Rama Rao (Sundeep Kishan) aspires to become an S.I. as his father and grandfathers were also police officers. Due to a small tiff with the commissioners son (Tanish), he misses the physical test of police examination.
Frustrated, Rama Rao attempts suicide, but his uncle, who is also a constable (Sivaji Raja) saves him.
Due to an incident, the constable and Rama Rao land in commissioners office (Prakash Raj) and the commissioner demands the whereabouts of missing police officer Alexander (Sai Dharam Tej), who was to marry IPS officer Kiran Reddy (Pragya). That is when Rama Rao comes to know the story of Alexander.
How was he killed and by whom? What will Rama Rao do then?
Even though Krishna Vamsi has been churning out disasters of late, no one expected he would come up with a movie from the 70s.
If you excuse the story, you would expect a terrific narration, but his treatment of the film reminds one of 80s movies.
The dialogues written by three writers are straight out of 90s films. And the climax sequences are just what we have seen in umpteen movies from the days of Mother India.
The very beginning of movie is tacky. Krishna Vamsi establishes the character of Rama Rao who aspires to be a police officer but is facing hurdles. He romances Jamuna (Regina) who works as a side dancer in movie industry.
For almost one hour, Krishna Vamsi shows Jamunas silly episodes like a choreographer (Viva Harsha) harassing her sexually and her romance with Rama Rao.

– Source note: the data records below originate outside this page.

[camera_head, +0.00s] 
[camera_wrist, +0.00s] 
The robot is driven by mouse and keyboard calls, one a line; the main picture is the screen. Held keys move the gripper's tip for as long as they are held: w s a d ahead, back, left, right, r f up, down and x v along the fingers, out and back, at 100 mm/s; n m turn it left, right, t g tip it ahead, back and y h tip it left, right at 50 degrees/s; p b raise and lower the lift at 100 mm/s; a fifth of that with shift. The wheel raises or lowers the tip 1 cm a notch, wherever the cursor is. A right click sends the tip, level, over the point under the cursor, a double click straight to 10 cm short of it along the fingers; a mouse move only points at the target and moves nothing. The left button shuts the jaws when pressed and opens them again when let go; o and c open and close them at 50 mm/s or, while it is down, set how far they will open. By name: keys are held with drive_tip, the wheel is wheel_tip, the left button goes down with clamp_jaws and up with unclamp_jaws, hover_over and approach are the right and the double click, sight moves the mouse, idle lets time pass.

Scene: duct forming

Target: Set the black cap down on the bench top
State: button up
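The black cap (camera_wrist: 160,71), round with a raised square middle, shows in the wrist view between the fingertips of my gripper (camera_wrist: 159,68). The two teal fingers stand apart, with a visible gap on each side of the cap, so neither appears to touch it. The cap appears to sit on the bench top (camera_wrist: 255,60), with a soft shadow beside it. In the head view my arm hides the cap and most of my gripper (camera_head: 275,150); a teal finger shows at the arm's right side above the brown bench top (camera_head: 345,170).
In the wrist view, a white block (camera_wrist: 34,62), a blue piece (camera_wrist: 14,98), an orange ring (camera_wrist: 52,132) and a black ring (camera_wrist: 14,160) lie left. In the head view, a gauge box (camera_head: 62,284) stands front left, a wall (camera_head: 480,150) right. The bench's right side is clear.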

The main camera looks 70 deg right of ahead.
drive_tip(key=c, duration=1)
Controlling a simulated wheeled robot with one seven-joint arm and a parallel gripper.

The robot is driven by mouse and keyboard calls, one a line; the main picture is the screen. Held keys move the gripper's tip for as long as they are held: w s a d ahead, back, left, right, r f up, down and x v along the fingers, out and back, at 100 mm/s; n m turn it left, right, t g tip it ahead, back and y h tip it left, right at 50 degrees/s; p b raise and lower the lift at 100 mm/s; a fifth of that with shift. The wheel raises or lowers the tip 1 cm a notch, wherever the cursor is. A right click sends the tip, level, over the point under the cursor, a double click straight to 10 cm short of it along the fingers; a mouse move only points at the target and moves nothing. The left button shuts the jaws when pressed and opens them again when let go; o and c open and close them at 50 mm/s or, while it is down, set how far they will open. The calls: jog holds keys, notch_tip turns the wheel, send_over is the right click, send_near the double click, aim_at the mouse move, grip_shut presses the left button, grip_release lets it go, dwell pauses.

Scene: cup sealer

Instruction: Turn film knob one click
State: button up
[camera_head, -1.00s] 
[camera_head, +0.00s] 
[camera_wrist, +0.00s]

On parallel note, he also introduces Pragya Jaiswal as a thief and her episodes. By end of these boring episodes, we get to see three badly filmed songs and ample skin show by Regina.
Exactly after one hour, we get to see the real point of the movie a police officers bad son and his nexus with international weapons mafia.
To be fair, just before the interval, the film turns pretty interesting. Sundeep Kishan actually gets to show his performance when he is not allowed into police academy. The first half ends nicely with the introduction of Sai Dharam Tej.
Post interval, the movie begins the flashback episode of Sai Dharam Tej and it sustains interest. Later, Krishna Vamsi moves to boring narration again. Since he doesn't have much story on hand, he drags on with unnecessary scenes and bores us further. The lengthy and predictable climax is unbearable.
While Sundeep Kishan has scored in his role and Sai Dharam Tej is equally good in his brief role, other actors irritate with their old school acting read, loud dialogues and overt expressions.
Generally, Krishna Vamsi makes up for the flaws in story with good music and great picturisation. But in Nakshatram, not a single song is catchy.
The glam show of Regina is also not at all impressive. The comedy episode between Regina and Viva Harsha is replica of Krishna Vamsi's old movies.
All in all, Nakshatram is totally boring as the story and narration is too cliched. It does not go with the current generation of audiences who are tired of watching old school movies.